### Information supplied
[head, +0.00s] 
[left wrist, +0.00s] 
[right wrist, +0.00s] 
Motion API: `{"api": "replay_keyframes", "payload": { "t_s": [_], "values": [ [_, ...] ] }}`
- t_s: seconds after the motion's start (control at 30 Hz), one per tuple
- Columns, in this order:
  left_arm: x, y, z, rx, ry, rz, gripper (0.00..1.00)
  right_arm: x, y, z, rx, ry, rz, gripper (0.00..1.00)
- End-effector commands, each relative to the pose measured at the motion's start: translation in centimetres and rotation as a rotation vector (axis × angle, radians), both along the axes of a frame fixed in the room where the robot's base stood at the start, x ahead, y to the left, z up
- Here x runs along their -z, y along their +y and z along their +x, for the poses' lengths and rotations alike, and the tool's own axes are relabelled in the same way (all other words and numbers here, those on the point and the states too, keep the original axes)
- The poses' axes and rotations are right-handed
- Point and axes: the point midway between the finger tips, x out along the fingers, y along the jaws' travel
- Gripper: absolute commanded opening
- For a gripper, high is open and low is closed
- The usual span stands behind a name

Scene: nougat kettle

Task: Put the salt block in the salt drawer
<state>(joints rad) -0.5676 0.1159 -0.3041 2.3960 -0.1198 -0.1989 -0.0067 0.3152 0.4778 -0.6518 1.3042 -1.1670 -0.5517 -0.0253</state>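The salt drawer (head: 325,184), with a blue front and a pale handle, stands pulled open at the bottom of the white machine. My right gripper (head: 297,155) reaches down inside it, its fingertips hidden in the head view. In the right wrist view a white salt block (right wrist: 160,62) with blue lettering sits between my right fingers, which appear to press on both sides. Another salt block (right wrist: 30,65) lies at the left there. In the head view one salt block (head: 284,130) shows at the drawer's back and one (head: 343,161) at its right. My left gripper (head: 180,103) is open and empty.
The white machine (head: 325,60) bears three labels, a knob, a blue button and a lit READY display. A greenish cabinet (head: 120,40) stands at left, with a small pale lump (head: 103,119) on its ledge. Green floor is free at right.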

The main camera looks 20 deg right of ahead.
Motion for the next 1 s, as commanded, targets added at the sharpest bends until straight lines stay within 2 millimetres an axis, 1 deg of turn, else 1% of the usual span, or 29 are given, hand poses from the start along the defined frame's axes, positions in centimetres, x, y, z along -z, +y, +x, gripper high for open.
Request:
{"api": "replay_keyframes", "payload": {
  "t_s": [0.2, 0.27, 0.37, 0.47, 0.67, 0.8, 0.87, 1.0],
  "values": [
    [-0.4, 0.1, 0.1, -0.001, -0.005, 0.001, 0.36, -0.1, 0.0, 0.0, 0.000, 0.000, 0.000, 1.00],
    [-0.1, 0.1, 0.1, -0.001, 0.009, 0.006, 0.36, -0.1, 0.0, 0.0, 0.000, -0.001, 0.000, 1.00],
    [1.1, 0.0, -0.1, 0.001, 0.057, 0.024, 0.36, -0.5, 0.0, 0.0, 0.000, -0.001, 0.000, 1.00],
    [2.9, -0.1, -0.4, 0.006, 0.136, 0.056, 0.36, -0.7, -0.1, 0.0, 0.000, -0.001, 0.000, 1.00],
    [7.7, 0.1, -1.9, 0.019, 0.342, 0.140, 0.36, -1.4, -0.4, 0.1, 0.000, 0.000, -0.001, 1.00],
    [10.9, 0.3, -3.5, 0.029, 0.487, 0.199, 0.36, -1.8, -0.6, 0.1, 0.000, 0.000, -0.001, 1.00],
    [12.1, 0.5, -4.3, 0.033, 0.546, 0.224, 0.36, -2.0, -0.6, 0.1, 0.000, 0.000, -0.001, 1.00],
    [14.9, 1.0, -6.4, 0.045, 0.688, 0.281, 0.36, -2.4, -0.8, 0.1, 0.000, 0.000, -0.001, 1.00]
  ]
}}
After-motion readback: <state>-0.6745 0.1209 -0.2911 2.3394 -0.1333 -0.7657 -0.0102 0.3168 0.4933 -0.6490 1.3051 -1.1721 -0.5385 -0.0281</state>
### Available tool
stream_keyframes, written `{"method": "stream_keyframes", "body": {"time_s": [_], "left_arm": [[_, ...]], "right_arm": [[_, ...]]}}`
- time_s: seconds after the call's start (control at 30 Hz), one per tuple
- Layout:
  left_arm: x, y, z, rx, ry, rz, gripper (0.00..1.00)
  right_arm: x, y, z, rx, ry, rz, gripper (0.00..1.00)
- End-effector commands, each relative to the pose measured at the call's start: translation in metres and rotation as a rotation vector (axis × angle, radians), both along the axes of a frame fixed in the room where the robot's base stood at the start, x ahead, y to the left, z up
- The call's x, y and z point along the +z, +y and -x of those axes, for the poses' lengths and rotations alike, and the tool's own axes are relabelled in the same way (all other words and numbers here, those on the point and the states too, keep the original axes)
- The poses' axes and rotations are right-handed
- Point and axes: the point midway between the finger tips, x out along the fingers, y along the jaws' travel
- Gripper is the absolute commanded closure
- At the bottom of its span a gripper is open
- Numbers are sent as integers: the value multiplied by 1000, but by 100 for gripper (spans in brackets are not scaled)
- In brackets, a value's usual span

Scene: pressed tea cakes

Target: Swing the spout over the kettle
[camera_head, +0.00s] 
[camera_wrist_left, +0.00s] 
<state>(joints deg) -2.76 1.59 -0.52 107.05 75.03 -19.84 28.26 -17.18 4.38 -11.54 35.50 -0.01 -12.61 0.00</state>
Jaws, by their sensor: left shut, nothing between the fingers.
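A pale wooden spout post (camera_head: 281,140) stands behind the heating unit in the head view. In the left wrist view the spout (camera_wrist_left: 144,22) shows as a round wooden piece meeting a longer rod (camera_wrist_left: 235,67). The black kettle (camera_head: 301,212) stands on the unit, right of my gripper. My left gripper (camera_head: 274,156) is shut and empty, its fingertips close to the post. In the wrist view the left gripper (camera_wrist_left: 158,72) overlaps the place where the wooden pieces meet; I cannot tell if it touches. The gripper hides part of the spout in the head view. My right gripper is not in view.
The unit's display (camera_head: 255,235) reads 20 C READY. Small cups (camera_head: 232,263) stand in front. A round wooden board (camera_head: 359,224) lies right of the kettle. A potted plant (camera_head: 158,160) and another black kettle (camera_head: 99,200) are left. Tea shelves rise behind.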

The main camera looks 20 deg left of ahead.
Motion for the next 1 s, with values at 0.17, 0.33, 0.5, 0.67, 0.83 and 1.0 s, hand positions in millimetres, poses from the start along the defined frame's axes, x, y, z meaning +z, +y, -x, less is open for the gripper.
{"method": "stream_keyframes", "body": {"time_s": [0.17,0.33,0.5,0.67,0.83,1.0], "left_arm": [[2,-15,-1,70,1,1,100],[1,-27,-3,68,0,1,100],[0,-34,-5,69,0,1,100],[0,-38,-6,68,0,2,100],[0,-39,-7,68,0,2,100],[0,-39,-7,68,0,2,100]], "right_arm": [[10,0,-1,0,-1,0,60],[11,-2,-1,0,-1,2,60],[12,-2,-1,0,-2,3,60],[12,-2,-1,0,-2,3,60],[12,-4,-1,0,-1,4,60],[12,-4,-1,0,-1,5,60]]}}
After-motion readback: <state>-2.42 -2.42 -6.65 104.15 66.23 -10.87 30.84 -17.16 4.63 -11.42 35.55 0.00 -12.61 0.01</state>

### Instruction
Print all the data exactly.

### The completed task
[head, +0.00s] 
[left wrist, +0.00s] 
[right wrist, +0.00s] 
Motion API: `{"api": "replay_keyframes", "payload": { "t_s": [_], "values": [ [_, ...] ] }}`
- t_s: seconds after the motion's start (control at 30 Hz), one per tuple
- Columns, in this order:
  left_arm: x, y, z, rx, ry, rz, gripper (0.00..1.00)
  right_arm: x, y, z, rx, ry, rz, gripper (0.00..1.00)
- End-effector commands, each relative to the pose measured at the motion's start: translation in centimetres and rotation as a rotation vector (axis × angle, radians), both along the axes of a frame fixed in the room where the robot's base stood at the start, x ahead, y to the left, z up
- Here x runs along their -z, y along their +y and z along their +x, for the poses' lengths and rotations alike, and the tool's own axes are relabelled in the same way (all other words and numbers here, those on the point and the states too, keep the original axes)
- The poses' axes and rotations are right-handed
- Point and axes: the point midway between the finger tips, x out along the fingers, y along the jaws' travel
- Gripper: absolute commanded opening
- For a gripper, high is open and low is closed
- The usual span stands behind a name

Scene: nougat kettle

Task: Put the salt block in the salt drawer
<state>(joints rad) -0.5676 0.1159 -0.3041 2.3960 -0.1198 -0.1989 -0.0067 0.3152 0.4778 -0.6518 1.3042 -1.1670 -0.5517 -0.0253</state>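The salt drawer (head: 325,184), with a blue front and a pale handle, stands pulled open at the bottom of the white machine. My right gripper (head: 297,155) reaches down inside it, its fingertips hidden in the head view. In the right wrist view a white salt block (right wrist: 160,62) with blue lettering sits between my right fingers, which appear to press on both sides. Another salt block (right wrist: 30,65) lies at the left there. In the head view one salt block (head: 284,130) shows at the drawer's back and one (head: 343,161) at its right. My left gripper (head: 180,103) is open and empty.
The white machine (head: 325,60) bears three labels, a knob, a blue button and a lit READY display. A greenish cabinet (head: 120,40) stands at left, with a small pale lump (head: 103,119) on its ledge. Green floor is free at right.

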The main camera looks 20 deg right of ahead.
Motion for the next 1 s, as commanded, targets added at the sharpest bends until straight lines stay within 2 millimetres an axis, 1 deg of turn, else 1% of the usual span, or 29 are given, hand poses from the start along the defined frame's axes, positions in centimetres, x, y, z along -z, +y, +x, gripper high for open.
Request:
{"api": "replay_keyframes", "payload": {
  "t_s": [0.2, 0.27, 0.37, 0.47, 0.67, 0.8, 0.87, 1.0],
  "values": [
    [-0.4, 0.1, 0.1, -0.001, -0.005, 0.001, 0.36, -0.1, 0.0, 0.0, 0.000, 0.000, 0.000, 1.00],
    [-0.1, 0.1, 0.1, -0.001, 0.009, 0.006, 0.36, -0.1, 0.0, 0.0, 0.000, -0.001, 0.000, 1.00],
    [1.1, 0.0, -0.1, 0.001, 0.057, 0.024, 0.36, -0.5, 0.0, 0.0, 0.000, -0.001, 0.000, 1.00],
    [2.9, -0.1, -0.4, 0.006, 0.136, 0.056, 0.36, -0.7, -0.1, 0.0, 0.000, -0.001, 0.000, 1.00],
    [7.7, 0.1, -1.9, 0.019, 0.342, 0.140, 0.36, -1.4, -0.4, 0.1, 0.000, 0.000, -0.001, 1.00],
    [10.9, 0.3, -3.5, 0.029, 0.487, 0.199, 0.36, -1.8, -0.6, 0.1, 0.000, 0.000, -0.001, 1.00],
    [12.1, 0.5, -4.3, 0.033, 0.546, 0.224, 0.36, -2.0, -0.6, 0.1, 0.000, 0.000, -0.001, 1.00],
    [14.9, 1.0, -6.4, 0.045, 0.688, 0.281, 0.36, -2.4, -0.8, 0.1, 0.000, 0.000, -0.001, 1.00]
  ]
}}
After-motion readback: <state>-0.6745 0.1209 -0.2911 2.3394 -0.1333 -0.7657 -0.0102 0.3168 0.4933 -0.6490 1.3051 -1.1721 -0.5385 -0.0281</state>
### Available tool
stream_keyframes, written `{"method": "stream_keyframes", "body": {"time_s": [_], "left_arm": [[_, ...]], "right_arm": [[_, ...]]}}`
- time_s: seconds after the call's start (control at 30 Hz), one per tuple
- Layout:
  left_arm: x, y, z, rx, ry, rz, gripper (0.00..1.00)
  right_arm: x, y, z, rx, ry, rz, gripper (0.00..1.00)
- End-effector commands, each relative to the pose measured at the call's start: translation in metres and rotation as a rotation vector (axis × angle, radians), both along the axes of a frame fixed in the room where the robot's base stood at the start, x ahead, y to the left, z up
- The call's x, y and z point along the +z, +y and -x of those axes, for the poses' lengths and rotations alike, and the tool's own axes are relabelled in the same way (all other words and numbers here, those on the point and the states too, keep the original axes)
- The poses' axes and rotations are right-handed
- Point and axes: the point midway between the finger tips, x out along the fingers, y along the jaws' travel
- Gripper is the absolute commanded closure
- At the bottom of its span a gripper is open
- Numbers are sent as integers: the value multiplied by 1000, but by 100 for gripper (spans in brackets are not scaled)
- In brackets, a value's usual span

Scene: pressed tea cakes

Target: Swing the spout over the kettle
[camera_head, +0.00s] 
[camera_wrist_left, +0.00s] 
<state>(joints deg) -2.76 1.59 -0.52 107.05 75.03 -19.84 28.26 -17.18 4.38 -11.54 35.50 -0.01 -12.61 0.00</state>
Jaws, by their sensor: left shut, nothing between the fingers.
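A pale wooden spout post (camera_head: 281,140) stands behind the heating unit in the head view. In the left wrist view the spout (camera_wrist_left: 144,22) shows as a round wooden piece meeting a longer rod (camera_wrist_left: 235,67). The black kettle (camera_head: 301,212) stands on the unit, right of my gripper. My left gripper (camera_head: 274,156) is shut and empty, its fingertips close to the post. In the wrist view the left gripper (camera_wrist_left: 158,72) overlaps the place where the wooden pieces meet; I cannot tell if it touches. The gripper hides part of the spout in the head view. My right gripper is not in view.
The unit's display (camera_head: 255,235) reads 20 C READY. Small cups (camera_head: 232,263) stand in front. A round wooden board (camera_head: 359,224) lies right of the kettle. A potted plant (camera_head: 158,160) and another black kettle (camera_head: 99,200) are left. Tea shelves rise behind.

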The main camera looks 20 deg left of ahead.
Motion for the next 1 s, with values at 0.17, 0.33, 0.5, 0.67, 0.83 and 1.0 s, hand positions in millimetres, poses from the start along the defined frame's axes, x, y, z meaning +z, +y, -x, less is open for the gripper.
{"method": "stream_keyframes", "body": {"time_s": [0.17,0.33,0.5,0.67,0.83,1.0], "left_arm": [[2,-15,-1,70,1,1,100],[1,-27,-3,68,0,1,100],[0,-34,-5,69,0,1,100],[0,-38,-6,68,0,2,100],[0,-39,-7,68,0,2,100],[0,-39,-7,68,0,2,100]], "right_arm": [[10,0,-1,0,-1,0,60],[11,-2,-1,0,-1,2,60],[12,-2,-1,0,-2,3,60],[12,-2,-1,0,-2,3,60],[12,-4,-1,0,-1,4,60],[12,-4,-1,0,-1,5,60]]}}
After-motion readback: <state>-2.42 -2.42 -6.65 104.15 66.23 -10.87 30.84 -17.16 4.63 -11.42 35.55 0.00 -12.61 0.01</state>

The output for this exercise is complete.